2012-01-28 09:07:06 | その他
 このカバーイラストには驚く。なんて趣味が悪い、と思った。これだけで読みたくはなくなる。でも、そんな風に思う人はきっとお断りなのだ。この小説は。このイラストを見た瞬間「嬉しい」と思えるような奇特な人だけを対象にしたマニアックな小説なのである。
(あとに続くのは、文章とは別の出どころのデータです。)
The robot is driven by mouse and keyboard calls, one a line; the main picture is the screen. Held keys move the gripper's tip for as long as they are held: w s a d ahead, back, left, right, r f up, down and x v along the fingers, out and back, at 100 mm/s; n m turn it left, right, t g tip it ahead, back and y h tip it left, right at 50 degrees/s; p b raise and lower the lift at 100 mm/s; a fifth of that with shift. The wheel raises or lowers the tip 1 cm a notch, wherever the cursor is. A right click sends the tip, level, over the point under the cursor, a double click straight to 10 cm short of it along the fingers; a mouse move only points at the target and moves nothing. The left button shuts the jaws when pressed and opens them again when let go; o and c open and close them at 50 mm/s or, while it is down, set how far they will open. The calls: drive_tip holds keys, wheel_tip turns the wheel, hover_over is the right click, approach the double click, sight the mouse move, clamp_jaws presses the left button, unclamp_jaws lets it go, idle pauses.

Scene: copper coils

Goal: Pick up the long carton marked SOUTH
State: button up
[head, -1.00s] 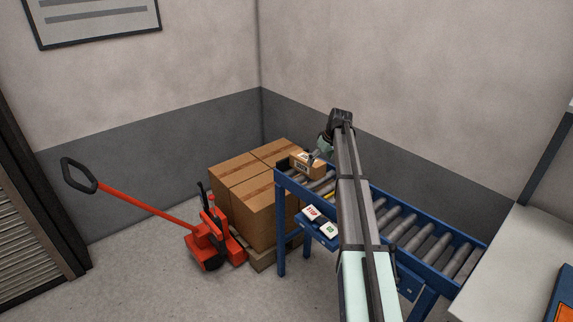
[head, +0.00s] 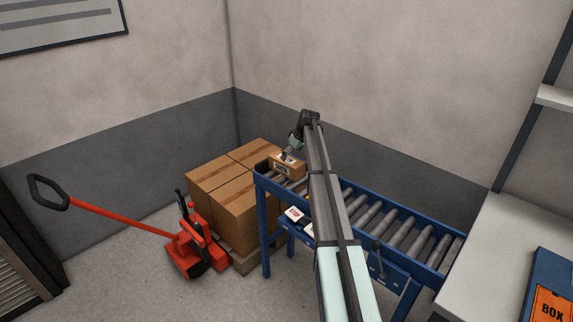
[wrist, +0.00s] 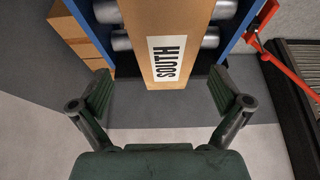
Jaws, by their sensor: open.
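The long brown carton (wrist: 178,18) lies on the conveyor rollers. In the head view the carton (head: 290,169) is at the far end of the conveyor, partly hidden by my gripper. My gripper (wrist: 163,92) is open and empty. Its fingers stand to the left and right of the carton's near end, with a gap on each side. In the head view my gripper (head: 291,154) is small and right at the carton; the exact height gap cannot be told.
The blue roller conveyor (head: 437,263) has bare rollers on the right. Stacked boxes (head: 250,212) on a pallet stand left of it, beside a red pallet jack (head: 188,250). A pale counter (head: 485,255) with a blue box (head: 545,290) is at the right.

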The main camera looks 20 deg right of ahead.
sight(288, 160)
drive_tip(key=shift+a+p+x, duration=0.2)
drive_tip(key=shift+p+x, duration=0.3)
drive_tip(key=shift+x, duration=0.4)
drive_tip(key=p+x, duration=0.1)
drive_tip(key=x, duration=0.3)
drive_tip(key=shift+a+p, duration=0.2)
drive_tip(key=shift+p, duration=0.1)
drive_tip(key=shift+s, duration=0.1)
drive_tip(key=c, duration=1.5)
 でも、当然よしもとばななのファンはちゃんと手に取り読むんだろうな。そして、このイラストの意味を知る。そうすると、ここに込められた彼女の想いに共感する。僕はまるで知らなかったけど(と言うか、僕はいろんなことを知らなさすぎるのだが)これは朝倉世界一さんの漫画『地獄のサラミちゃん』らしい。ステーキハウスを舞台にしたこの小説は、同じようにステーキハウスを営むその漫画が大好きだった母親と、主人公の女の子のお話なのだ。でも、母親はもう死んでいるけど。その漫画にある自由な心の飛翔が今回のテーマで、そのためにサラミちゃんのイラストを表紙にしたのだそうだ。いかにも、ばななさんらしい。この単純さ。

 小説自身は、いつものお話で、疑似家族も含めた本当の家族の物語を求める人たちの物語だ。正直言うと、またか、と思う。でも、よしもとばななはこういう話が大好きでそれって『キッチン』の頃から全く変わらない。ここまで同じ話を延々と飽きることなく何度でも書けるって凄い、かもしれない。
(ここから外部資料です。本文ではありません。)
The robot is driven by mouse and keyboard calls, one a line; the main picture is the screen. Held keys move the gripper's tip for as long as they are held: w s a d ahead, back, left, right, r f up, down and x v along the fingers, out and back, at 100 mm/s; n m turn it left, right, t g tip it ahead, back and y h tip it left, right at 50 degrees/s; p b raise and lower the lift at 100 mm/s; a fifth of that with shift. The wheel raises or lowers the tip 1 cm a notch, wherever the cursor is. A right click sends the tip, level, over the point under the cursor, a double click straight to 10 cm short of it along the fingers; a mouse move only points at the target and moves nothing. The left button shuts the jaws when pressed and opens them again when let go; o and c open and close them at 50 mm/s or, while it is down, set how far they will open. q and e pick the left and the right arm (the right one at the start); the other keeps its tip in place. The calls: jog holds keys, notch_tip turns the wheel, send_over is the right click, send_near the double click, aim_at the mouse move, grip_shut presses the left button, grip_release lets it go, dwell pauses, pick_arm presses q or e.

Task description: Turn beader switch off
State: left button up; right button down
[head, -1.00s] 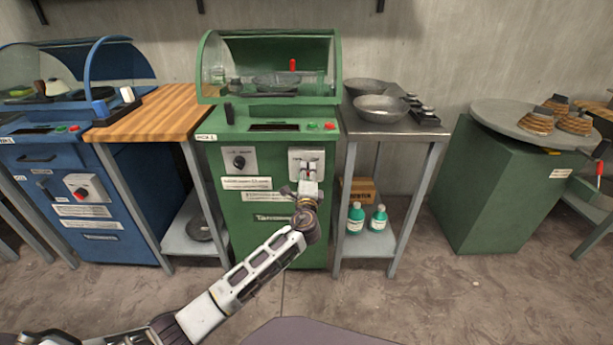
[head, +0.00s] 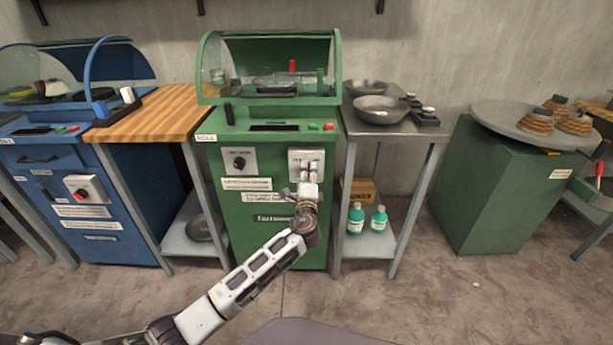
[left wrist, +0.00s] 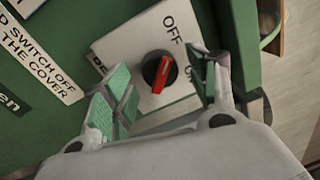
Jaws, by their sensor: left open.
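The beader switch is a red-barred rotary knob (left wrist: 160,72) with a dark round base on a white plate (left wrist: 120,45). OFF is printed above the knob, and another label at lower right is partly hidden by my finger. The red bar runs nearly upright, its upper end leaning right; I cannot tell which end is the pointer. My left gripper (left wrist: 158,92) is open, with green-padded fingers either side of the knob and apart from it. In the head view, my left gripper (head: 308,190) is at the white plate (head: 306,155) on the green machine (head: 240,220).
The green machine has a clear curved cover (head: 270,55) and a second knob (head: 239,162) on its left. The floor in front is clear.

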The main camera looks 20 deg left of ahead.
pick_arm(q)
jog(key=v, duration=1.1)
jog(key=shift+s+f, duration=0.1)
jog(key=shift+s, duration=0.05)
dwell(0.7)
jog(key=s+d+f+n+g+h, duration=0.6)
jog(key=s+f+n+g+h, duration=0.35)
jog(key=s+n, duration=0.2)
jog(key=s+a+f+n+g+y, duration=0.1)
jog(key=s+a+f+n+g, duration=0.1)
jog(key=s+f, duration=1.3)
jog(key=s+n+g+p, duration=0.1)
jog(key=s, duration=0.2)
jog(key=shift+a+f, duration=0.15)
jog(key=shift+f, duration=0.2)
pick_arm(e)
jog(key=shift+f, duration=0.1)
 同じ場所でずっと変わることなく同じ味を提供し続けること。やがてそこがなくなる日が来るのかも知れないけど、それまでは自分たちはここにいる。そしてここにやってくるお客さんにいつも通りの変わらない味と安心を提供する。みんながそれを望むのなら、それが一番なのだと思う。自分たちもそれを望んでいる。それって、まるでよしもとばななの小説そのものではないか、と思う。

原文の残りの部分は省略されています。